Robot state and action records
-----

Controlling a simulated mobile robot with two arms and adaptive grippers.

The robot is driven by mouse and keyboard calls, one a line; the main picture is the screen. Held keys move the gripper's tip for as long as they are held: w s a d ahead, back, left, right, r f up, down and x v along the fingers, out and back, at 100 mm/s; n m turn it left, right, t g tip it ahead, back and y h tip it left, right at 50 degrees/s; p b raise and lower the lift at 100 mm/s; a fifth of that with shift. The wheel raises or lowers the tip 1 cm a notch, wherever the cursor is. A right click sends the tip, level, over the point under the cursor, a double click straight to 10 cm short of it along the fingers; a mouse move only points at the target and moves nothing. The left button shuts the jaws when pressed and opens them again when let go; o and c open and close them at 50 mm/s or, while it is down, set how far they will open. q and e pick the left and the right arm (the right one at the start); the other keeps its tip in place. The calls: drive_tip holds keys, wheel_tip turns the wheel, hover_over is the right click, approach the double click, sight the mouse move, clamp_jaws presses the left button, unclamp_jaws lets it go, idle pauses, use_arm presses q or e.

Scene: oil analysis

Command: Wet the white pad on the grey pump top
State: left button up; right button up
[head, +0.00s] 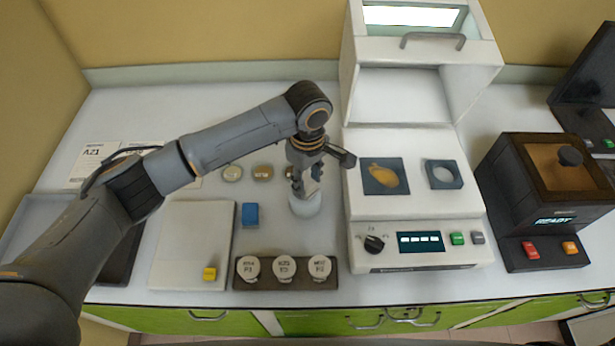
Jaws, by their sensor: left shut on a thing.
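My left gripper (306,190) reaches in from the left and points down just above a white round container (305,205) on the bench. It is shut on a small thing that its fingers mostly hide; a bit of blue shows between them. The fingers also cover the top of the white container, so I cannot tell if they touch it. I cannot make out a grey pump top or a white pad on it. My right gripper is not in view.
A rack (285,284) with several white-capped jars stands in front. A white instrument (415,213) with an open lid stands close on the right. A dark READY device (545,195) is farther right.

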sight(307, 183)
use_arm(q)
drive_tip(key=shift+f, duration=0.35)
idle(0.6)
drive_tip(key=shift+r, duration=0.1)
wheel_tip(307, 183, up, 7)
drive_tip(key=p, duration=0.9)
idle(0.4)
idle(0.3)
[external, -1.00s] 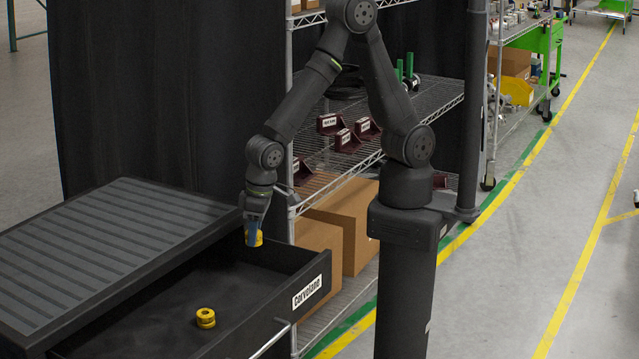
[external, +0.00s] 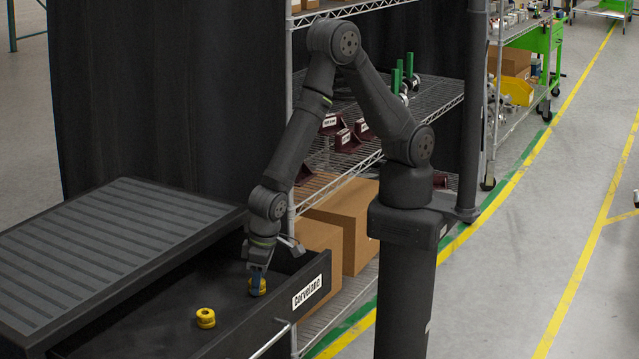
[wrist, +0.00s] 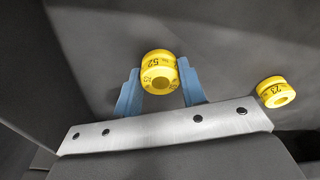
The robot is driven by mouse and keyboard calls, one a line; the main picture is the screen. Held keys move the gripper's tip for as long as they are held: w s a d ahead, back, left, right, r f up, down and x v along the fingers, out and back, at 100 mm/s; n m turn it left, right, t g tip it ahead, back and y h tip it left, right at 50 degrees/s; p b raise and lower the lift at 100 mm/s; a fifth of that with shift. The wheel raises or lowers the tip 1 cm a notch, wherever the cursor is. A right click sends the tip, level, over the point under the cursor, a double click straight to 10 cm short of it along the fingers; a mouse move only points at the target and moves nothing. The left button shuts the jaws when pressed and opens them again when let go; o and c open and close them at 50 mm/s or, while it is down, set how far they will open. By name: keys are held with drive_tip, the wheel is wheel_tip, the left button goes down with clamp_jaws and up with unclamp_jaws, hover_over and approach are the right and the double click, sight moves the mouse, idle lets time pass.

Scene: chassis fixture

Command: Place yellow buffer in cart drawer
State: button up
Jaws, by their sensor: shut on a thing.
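My gripper (external: 257,283) is low inside the open cart drawer (external: 165,325), near its far right end. Its blue fingers are shut on a yellow buffer (external: 252,291), partly hidden by the fingers in the external view. In the wrist view my gripper (wrist: 162,88) has one blue finger on each side of this yellow buffer (wrist: 158,70), which bears printed marks. The held buffer is at or very near the drawer floor; I cannot tell if it touches. A second yellow buffer (external: 205,318) lies on the drawer floor; it also shows in the wrist view (wrist: 276,91).
The ribbed cart top (external: 105,255) is left of the drawer. The drawer front with a white label (external: 307,292) rises close to my gripper. A wire shelf (external: 345,165) with cardboard boxes (external: 350,220) stands behind. The drawer floor around the second buffer is clear.

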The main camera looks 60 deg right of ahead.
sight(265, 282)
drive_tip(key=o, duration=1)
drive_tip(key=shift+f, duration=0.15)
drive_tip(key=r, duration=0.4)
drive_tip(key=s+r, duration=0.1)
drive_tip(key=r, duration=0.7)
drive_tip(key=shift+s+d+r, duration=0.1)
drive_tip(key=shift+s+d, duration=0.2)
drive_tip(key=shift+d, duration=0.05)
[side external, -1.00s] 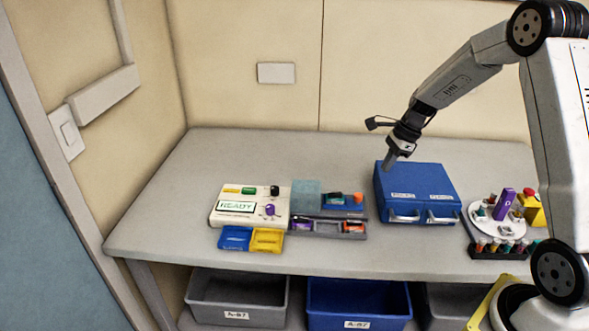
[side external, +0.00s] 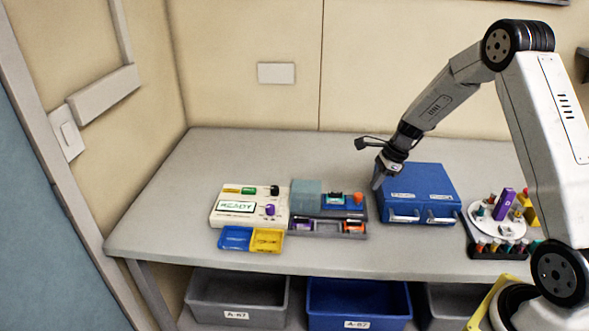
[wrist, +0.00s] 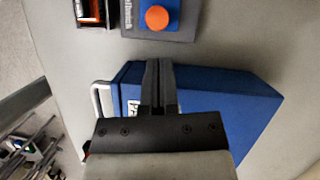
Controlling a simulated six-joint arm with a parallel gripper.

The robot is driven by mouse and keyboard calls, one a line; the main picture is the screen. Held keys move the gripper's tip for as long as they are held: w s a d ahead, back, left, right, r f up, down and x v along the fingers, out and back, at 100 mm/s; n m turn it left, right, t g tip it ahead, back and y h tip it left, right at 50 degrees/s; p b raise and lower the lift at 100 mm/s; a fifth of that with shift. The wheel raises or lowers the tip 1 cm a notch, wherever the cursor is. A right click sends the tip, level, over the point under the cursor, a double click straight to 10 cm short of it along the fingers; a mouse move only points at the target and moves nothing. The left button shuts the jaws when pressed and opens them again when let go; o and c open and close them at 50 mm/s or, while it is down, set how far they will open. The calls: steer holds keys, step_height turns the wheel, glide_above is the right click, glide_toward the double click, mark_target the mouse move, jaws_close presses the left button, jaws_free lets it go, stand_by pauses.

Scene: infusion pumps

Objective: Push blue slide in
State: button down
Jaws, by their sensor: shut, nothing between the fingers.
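The blue slide (side external: 345,202) has an orange knob (side external: 358,198) at its right end and sits in a grey unit on the table. In the wrist view the blue slide (wrist: 172,16) and its orange knob (wrist: 157,18) show at the top edge, ahead of the fingertips and apart from them. My gripper (side external: 377,184) is shut and empty, pointing down by the left side of the blue box, to the right of the slide. In the wrist view my gripper (wrist: 158,66) shows shut fingers against the box.
The blue two-drawer box (side external: 425,180) stands close to my gripper. A white READY device (side external: 235,220) stands left of the slide unit, with blue and yellow trays (side external: 250,239) in front. A round white holder (side external: 483,222) is at the right. The table behind the slide unit is clear.

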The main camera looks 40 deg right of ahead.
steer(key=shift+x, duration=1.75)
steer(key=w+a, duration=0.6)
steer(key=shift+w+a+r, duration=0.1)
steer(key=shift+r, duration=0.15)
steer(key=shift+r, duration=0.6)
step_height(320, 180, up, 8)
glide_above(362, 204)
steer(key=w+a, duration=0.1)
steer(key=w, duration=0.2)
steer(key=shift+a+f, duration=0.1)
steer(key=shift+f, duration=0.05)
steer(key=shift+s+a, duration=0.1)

-----

◆ WHAT TO PRODUCE ◆
Show all lines above holding "Scene".

◆ SOLUTION TO THIS EXERCISE ◆
Scene: oil analysis
Scene: chassis fixture
Scene: infusion pumps

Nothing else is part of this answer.